Columna de Pablo Ortúzar: ¿Cuál democracia?
Vivimos en una república democrática, pero rara vez nos detenemos a pensar lo que eso significa. Nuestra noción más básica de la democracia es la de un régimen en que manda la mayoría. Esta noción a veces se mezcla con la fantasmagórica idea de la soberanía popular para dar como resultado la tesis de que la democracia sería una forma de gobierno donde la mayoría tiene un poder absoluto para decidir sobre los asuntos comunes. El dicho popular “democracia hubo en Grecia no más” apunta en esa dirección: en Atenas la mayoría de los ciudadanos podía decidir sobre la guerra y la paz, así como sobre la vida y la muerte de los propios miembros de la polis. Y no sólo eso, sino que las decisiones se tomaban con la participación directa de cada uno de los ciudadanos. Sócrates es la víctima más famosa de ese sistema.
Nuestro orden democrático difiere claramente respecto del ateniense: elegimos representantes que, en teoría, encarnan la voluntad de amplios sectores del electorado. Y los limites de la decisión mayoritaria se encuentran mucho más constreñidos: el ámbito de aquello indisponible por parte de la autoridad política es mucho más amplio que en la polis. La voluntad mayoritaria revienta contra un muro de libertades y derechos individuales y colectivos. Y la esfera de lo privado tiene un poder y una autonomía que jamás fue conocida en el mundo clásico. Por otro lado, la ciudadanía es notablemente más amplia que en Grecia: casi todo mayor de edad es titular del total de los derechos ciudadanos.

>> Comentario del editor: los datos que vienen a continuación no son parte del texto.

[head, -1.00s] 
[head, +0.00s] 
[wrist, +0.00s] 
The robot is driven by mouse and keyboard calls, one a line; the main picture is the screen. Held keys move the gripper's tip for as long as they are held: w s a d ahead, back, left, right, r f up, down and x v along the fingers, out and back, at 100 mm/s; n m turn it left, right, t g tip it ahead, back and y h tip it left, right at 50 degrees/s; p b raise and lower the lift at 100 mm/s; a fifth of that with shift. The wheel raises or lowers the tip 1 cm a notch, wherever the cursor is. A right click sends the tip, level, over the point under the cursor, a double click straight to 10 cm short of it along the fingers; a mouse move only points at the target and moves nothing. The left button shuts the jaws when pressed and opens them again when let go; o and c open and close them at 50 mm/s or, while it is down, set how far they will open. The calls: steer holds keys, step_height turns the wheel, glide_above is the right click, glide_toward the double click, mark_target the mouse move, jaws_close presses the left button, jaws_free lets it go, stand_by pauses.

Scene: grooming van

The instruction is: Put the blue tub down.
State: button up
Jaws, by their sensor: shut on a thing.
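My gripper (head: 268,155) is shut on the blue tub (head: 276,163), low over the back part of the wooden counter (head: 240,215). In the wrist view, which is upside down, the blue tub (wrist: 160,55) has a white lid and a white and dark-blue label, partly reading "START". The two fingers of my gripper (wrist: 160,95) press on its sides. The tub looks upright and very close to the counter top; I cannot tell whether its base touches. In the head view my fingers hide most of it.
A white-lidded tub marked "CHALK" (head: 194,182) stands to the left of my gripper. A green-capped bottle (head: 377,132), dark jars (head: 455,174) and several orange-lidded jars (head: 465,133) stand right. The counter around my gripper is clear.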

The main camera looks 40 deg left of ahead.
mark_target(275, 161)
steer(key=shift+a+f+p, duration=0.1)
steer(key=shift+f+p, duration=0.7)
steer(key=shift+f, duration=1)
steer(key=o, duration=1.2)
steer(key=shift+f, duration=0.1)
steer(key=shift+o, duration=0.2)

¿Es peor nuestro sistema? Por de pronto, tiene claras ventajas en términos de la extensión de su capacidad administrativa. Las unidades políticas del mundo antiguo nunca alcanzaron la extensión de la mayoría de los países modernos sino bajo la forma imperial. Es una virtud de la democracia representativa permitir la articulación de grandes zonas bajo una voluntad democrática. Y la extensión de una unidad administrativa sin duda repercute en su acceso a recursos y en el desarrollo de distintas capacidades culturales, políticas y económicas.
Pero hay más: nuestros sistemas democráticos son menos propensos a la guerra civil porque, gracias a sus balances y contrapesos, operan como tecnologías de descubrimiento. Los bandos están obligados a colaborar entre sí para tratar de hacer avanzar sus agendas, y ese proceso hace visibles los propios errores y puntos ciegos de esas agendas. La competencia política, bien organizada y bien llevada, mejora la capacidad reflexiva de los partidos políticos que luchan por los cargos de poder. Esta obligación de colaborar, además, mantiene a todos comprometidos con el funcionamiento del sistema político. Es clave, para evitar el conflicto abierto, que nadie pueda llegar al poder y patear la escalera. Por esto mismo se equivocan quienes sugieren que la mejor forma democrática es aquella donde la mayoría política contingente puede llevar adelante el programa que quiera, bajo el supuesto de que el bando opositor podrá hacer lo mismo si gana en algún otro momento. Esa visión de la democracia borra su aspecto colaborativo, dejando sólo el agonístico, y conduce con mayor facilidad hacia la desafección y el conflicto total.
Por último, la configuración de una amplia esfera privada es una gran ventaja y no un defecto de las democracias modernas. Las formas institucionales alternativas a las del Estado (mercado, sociedad civil) permiten liberar enormes cantidades de energía y capacidades sociales, así como expandir la capacidad instalada del sistema general. Los países donde la forma estatal es la única disponible para encauzar las energías sociales son más pobres y autoritarios.
Organizar mejor nuestra democracia como una tecnología de descubrimiento colaborativo es, creo yo, uno de los grandes desafíos del proceso constituyente en curso. Esta visión de la democracia orientada al consenso inteligente es la más compatible con la pretensión popular de mantener lo probado bueno y cambiar progresivamente lo que no funciona. El desafío es lograr un diseño que mantenga a raya los males del consenso forzado de la transición, donde nadie se hacía muy responsable de las decisiones resultantes, ni parecía aprender de ellas.